Radical steps to reform university applications are to be unveiled today in a move that could herald the biggest shake-up of the system for 50 years. The current "lucky dip", which sees students offered provisional university places based on predicted A-level grades, will be abandoned in three years because of fears it has disadvantaged the poorest students and denied them access to the most prestigious universities.
The shake-up is the result of a year-long project by a government working group into how to make admissions fairer by moving to a system of allocating places after students get their grades.
Today's report is part of the Government's drive to widen access to university to students from disadvantaged backgrounds and to make the system more transparent. It will also pave the way for more radical proposals which could see all university places allocated after students have received their A-level results from 2010.
The reform follows research showing that more than half of all predicted grades are wrong: 36 per cent of predictions are too generous but 15 per cent are too low, suggesting that students could be denied university places because of unfair predictions.
A spokesman for the Department for Education and Skills said: "It is our intention to move to a post-qualification application system. But realistically that won't happen before 2010. These interim measures will be a big step forward in terms of social justice - the richest students get their grades over-inflated and the poorest have them underestimated."
Headteachers have argued that it is unfair to students to base high-stakes decisions about university places on a flawed system. Education experts welcomed the reforms as a "positive step" towards ending the "lottery" under which thousands of applicants are awarded provisional places before they know their A-level results, and those who fail to achieve their grades are condemned to a last-minute scramble.
John Dunford, the general secretary of the Secondary Heads Association, said: "It is much more sensible for students to apply for university after their results so that the system no longer relies on predicted grades made nine months in advance." Steve Smith, the vice-chancellor of Exeter University and a member of the working group that produced the report, said: "We think these proposals will be fairer to students, fairer to universities and ultimately better for society as it will hopefully level the playing field so that everyone has a chance to succeed regardless of their background."
Research from the Sutton Trust, an educational charity founded by the millionaire philanthropist Sir Peter Lampl, has suggested there are about 3,000 bright youngsters from poor backgrounds every year who do not take up places at the UK's top universities despite having good enough grades to do so.
Under the reforms published today by the working party, chaired by Sir Alan Wilson, students applying to start courses in 2009 will be offered provisional places based on the actual grades they have already achieved in exams they have already taken, such as A-level modules. But confirmation of their places will still depend on their final grades.
The A-level results in 2009 will be published 10 days earlier than normal, in the first week of August, to allow students who achieve better grades than expected to switch to a more prestigious university under a reformed clearing system. The report will also call for a reduction in choice of universities from six to four and require them to explain why candidates were rejected. There will also be a consultation on more radical plans to allow students to apply to university after they get their grades. The first option could see universities allocate no places until after students have received their results, although candidates would make expressions of interest and visit institutions. The second option would see universities hold back up to 15 per cent of places for candidates who do better than expected.

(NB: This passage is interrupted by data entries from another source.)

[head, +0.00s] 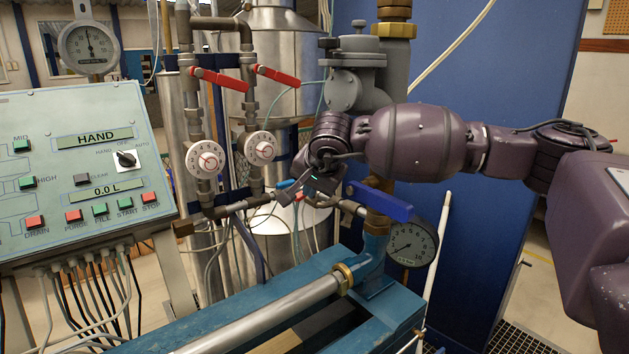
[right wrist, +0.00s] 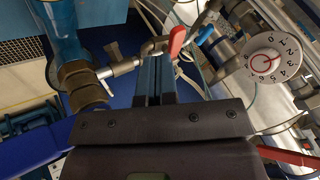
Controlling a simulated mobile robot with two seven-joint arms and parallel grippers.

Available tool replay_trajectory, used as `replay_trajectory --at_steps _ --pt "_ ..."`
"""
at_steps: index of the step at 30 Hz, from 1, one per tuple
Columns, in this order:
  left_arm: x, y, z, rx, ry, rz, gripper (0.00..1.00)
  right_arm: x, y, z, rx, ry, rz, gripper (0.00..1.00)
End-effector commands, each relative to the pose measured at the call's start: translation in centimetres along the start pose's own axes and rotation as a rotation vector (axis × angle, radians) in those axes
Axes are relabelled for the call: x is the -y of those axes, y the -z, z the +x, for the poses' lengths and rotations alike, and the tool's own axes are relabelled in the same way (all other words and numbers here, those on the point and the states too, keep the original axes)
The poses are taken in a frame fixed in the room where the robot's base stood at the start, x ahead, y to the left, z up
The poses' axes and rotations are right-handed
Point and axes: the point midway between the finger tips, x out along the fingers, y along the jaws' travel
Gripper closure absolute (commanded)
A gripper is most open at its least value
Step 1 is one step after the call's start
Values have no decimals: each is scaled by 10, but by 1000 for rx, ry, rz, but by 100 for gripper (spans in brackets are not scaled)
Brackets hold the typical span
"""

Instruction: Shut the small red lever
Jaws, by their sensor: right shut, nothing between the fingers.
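The small red lever (right wrist: 177,42) shows in the right wrist view, on a thin metal pipe fitting, standing out across the pipe's line. In the head view only a small bit of red (head: 299,196) shows beside my gripper, which hides most of that spot. My right gripper (head: 284,194) is shut and empty, low in front of the pipes. In the right wrist view its closed fingers (right wrist: 155,65) end just short of the red lever, slightly to its left; I cannot tell whether they touch. My left gripper is not in view.
A small blue lever (right wrist: 205,35) is close to the red one. A big blue handle (head: 380,201) and a pressure gauge (head: 412,242) stand right of my gripper. White dials (head: 261,148) and two large red levers (head: 276,76) are up left. A control panel (head: 75,165) fills the left.

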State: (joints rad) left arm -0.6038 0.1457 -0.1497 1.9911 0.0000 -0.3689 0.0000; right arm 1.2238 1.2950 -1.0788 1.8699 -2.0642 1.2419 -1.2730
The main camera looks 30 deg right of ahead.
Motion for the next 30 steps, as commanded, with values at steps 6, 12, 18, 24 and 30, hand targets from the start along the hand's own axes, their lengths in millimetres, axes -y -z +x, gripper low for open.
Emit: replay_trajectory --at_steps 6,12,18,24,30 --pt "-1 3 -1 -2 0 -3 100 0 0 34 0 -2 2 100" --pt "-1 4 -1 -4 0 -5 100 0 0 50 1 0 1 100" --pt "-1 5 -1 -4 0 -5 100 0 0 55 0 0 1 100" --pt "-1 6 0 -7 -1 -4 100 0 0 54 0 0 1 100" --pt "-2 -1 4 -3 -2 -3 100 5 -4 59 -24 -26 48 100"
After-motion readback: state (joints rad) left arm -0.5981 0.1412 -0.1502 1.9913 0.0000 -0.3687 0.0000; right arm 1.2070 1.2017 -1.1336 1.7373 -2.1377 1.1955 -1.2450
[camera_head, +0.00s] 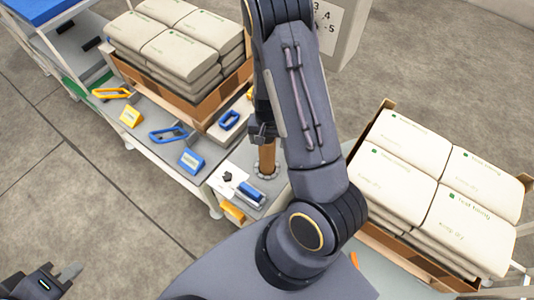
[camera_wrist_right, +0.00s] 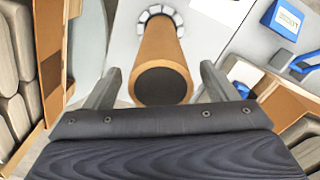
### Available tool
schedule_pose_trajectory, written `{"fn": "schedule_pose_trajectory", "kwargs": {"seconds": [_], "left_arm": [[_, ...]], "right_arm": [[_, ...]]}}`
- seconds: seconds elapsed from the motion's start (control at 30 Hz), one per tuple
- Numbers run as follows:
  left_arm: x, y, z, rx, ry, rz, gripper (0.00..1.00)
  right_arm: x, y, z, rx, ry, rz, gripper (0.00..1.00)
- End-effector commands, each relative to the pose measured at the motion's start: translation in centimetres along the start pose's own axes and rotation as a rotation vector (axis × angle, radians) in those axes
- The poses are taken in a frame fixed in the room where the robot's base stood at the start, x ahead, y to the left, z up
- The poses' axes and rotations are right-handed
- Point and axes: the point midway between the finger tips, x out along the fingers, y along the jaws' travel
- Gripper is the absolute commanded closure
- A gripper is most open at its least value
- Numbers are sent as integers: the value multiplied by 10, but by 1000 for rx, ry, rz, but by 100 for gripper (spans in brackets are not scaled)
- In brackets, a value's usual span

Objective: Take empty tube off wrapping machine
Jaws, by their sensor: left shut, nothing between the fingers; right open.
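The brown cardboard tube (camera_head: 267,158) stands upright in a ring of pale segments (camera_head: 257,173) on the grey bench. In the right wrist view the tube (camera_wrist_right: 165,50) shows its dark end towards me, with the ring (camera_wrist_right: 172,12) at its far end. My right gripper (camera_wrist_right: 160,88) is open, with one finger on each side of the tube's near end; I cannot tell whether they touch it. In the head view this gripper (camera_head: 262,133) is at the tube's top, partly hidden by my arm. My left gripper (camera_head: 70,272) is shut and empty at the lower left, far from the tube.
Cartons of pale sacks stand at the back left (camera_head: 185,45) and on the right (camera_head: 440,190). Blue and yellow tools, including a blue-handled one (camera_head: 168,134), lie on the bench.

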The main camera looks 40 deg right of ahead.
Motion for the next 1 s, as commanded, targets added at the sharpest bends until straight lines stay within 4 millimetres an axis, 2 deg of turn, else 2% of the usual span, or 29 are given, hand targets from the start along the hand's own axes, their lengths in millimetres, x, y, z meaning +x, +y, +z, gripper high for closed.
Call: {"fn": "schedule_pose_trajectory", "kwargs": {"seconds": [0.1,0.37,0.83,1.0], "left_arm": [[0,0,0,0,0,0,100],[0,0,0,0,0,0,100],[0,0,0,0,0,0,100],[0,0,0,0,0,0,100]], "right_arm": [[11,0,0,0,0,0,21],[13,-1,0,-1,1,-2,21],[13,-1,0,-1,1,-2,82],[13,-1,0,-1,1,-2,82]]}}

The changes are popular with students and schools, but universities are divided. The former polytechnics are worried.Michael Driscoll, the vice-chancellor of Middlesex University and chairman of CMU (Campaigning for Mainstream Universities), said change would bring "enormous difficulties" in some subjects and for some institutions. "We would be dead against reducing the choice for students ... from six to four. We don't see why, for the convenience of a small number of institutions, the choice should be reduced. We would like to see student choice increase."
Roger Brown, the vice-chancellor of Southampton Solent University, said: "Everyone says they're in favour of PQA but nobody wants it. It would be a better system than what we have now but there has never been enough political agreement on how you would do it."
Katherine Davey, 17: 'The new system sounds like a good idea. It is much fairer'
When Katherine Davey received her predicted grades she felt a pang of disappointment. The teenager from Warmington, near Peterborough, is in the process of applying to universities and is hopeful of landing a place at York, Durham, Warwick, Bath or Sussex.
Last year, she scored an A for her completed module in French, a C in maths and a B in English in her AS levels. Her teachers predict that she will get an A and two Bs, one of the Bs for her projected French result.
She said: "I feel that I can achieve an A in French, and it is the subject I want to study later on. I've got A grades in the subject so far, and an A* at GSCE, so I feel it is unfair to be predicted lower, and it won't look as good on my application. I feel it might hold me back."
Katherine said she was behind the new system, which will cut out any possible teacher favouritism. She added: "The new system sounds like a really good idea and if it applied this year, I think I would benefit from it. It is so much fairer for them to look at what you have already done.
"I do know of people who have actually decided to take a year out and reapply because they achieved so much more than they were predicted. Teachers are in quite a lot of power when they predict your grades and what they say could be based more on how much they like you as much as your ability."
The idea that some students manage to persuade teachers to change their grade is also a concern. "Some pupils and their parents actually lobbied the teachers at parents evening to get their predicted grades lifted, and were successful. It doesn't seem fair for others who argue their case and are refused.
"It seems a lot fairer to look at your track record than to use guesswork."